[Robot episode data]
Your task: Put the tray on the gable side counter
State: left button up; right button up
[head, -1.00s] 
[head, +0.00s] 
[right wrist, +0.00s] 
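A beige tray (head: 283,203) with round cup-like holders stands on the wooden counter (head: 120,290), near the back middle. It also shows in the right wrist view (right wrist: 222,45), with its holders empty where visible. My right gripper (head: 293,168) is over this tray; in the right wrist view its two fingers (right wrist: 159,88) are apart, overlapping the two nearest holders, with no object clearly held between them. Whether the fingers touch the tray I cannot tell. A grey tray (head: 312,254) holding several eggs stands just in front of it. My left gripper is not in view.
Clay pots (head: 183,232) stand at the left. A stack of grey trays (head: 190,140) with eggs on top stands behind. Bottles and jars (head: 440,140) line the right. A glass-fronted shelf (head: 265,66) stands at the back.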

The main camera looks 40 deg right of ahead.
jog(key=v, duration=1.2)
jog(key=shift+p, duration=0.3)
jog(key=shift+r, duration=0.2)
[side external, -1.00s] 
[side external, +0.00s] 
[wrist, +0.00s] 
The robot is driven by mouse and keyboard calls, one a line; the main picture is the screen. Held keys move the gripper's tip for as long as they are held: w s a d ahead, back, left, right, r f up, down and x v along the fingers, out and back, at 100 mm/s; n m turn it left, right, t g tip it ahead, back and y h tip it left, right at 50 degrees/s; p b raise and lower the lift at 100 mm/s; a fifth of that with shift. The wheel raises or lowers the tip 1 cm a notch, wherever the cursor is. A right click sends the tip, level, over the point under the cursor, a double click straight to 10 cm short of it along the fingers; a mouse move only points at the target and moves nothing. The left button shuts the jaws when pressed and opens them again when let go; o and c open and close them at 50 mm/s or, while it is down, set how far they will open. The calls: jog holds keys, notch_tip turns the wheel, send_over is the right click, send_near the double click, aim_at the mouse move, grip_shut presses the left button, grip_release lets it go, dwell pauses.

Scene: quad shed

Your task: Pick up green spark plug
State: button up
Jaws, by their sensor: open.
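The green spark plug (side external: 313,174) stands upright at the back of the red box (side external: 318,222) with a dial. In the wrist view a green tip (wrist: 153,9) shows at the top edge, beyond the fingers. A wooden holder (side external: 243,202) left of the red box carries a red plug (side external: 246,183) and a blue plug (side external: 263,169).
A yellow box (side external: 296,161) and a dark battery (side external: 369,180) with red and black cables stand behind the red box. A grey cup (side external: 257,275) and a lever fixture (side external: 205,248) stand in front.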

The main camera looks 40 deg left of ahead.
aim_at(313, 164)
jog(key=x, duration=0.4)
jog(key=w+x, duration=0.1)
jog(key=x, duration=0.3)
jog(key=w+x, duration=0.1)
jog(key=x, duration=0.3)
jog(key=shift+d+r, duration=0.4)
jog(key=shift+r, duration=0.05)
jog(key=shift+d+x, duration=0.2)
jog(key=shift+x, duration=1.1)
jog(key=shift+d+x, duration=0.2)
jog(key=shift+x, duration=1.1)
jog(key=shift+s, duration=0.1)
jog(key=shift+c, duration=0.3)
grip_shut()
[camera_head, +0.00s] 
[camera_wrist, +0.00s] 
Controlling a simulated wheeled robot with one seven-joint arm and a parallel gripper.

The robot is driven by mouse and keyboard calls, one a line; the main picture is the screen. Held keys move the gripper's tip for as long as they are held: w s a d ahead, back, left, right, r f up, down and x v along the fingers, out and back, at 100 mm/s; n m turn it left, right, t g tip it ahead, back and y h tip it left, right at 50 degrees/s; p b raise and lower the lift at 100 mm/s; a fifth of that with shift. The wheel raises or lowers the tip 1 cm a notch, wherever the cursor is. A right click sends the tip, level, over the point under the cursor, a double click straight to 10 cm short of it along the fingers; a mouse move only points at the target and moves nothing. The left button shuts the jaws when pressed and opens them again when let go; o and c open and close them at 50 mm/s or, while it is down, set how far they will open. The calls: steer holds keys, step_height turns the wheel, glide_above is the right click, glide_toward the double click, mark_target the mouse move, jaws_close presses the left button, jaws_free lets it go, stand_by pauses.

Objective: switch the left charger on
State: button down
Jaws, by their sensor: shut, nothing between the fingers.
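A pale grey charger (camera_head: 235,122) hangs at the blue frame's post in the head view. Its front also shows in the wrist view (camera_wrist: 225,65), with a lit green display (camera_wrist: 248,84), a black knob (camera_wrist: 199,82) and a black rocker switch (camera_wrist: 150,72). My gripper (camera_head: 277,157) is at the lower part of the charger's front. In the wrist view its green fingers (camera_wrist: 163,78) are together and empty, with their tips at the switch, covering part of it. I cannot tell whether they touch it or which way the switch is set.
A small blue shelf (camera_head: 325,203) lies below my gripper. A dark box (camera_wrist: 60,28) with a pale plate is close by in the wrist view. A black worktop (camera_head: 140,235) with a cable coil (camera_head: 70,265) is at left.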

What is needed -
Scan the material above for the string "State" and return the lines that hold it.

Answer to this problem -
State: left button up; right button up
State: button up
State: button down

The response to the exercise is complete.